*Goal*: Each line that holds the word "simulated" counts once; give the total for the records below and nothing else.

* Start Given entries *

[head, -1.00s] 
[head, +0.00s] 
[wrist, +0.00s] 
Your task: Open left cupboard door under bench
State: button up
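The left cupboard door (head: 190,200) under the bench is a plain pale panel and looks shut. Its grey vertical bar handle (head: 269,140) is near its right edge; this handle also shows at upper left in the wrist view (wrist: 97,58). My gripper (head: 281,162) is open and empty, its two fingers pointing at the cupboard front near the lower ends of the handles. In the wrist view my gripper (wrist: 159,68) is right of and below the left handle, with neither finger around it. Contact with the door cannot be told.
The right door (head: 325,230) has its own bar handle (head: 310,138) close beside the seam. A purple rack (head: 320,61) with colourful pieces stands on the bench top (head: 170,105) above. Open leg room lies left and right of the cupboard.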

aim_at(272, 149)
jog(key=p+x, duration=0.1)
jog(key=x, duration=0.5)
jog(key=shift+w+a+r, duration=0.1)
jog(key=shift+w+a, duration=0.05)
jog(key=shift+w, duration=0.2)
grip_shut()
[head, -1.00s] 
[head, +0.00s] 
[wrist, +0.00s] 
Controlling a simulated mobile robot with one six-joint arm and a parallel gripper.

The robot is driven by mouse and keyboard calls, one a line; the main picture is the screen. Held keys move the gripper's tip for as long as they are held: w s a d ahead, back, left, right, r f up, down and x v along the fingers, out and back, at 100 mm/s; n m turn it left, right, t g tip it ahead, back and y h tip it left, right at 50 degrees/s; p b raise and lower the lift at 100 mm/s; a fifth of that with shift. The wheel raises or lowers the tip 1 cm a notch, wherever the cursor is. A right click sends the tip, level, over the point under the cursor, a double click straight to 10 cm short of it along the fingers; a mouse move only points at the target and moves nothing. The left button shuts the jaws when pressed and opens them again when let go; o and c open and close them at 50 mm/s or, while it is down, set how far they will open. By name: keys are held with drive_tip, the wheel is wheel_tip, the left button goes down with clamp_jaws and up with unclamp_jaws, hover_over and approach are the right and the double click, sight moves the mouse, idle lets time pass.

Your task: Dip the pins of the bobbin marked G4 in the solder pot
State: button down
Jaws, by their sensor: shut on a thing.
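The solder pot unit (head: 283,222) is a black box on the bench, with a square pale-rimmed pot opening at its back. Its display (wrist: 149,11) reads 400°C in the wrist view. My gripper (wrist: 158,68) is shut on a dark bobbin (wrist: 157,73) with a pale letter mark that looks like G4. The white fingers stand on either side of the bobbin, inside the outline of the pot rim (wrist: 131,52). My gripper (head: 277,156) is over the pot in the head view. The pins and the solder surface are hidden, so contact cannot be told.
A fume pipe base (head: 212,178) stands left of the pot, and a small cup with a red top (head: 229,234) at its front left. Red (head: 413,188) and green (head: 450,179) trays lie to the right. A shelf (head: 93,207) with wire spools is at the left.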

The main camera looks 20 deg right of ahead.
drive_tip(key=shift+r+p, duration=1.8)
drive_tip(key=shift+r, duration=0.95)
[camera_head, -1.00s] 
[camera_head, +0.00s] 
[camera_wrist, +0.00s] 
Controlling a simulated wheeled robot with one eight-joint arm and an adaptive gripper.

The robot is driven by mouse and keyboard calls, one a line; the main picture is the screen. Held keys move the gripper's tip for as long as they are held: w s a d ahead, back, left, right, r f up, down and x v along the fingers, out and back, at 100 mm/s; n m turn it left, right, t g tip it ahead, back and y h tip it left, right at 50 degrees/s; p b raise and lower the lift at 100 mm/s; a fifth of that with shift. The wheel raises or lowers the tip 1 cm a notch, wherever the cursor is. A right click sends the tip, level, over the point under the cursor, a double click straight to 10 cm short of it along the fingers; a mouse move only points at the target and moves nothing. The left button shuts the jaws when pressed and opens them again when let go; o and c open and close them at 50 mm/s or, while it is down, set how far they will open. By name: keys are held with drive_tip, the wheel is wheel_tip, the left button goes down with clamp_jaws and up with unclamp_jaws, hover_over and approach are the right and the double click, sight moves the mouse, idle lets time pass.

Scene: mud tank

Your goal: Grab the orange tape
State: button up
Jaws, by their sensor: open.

* End Given entries *

*Task answer*: 2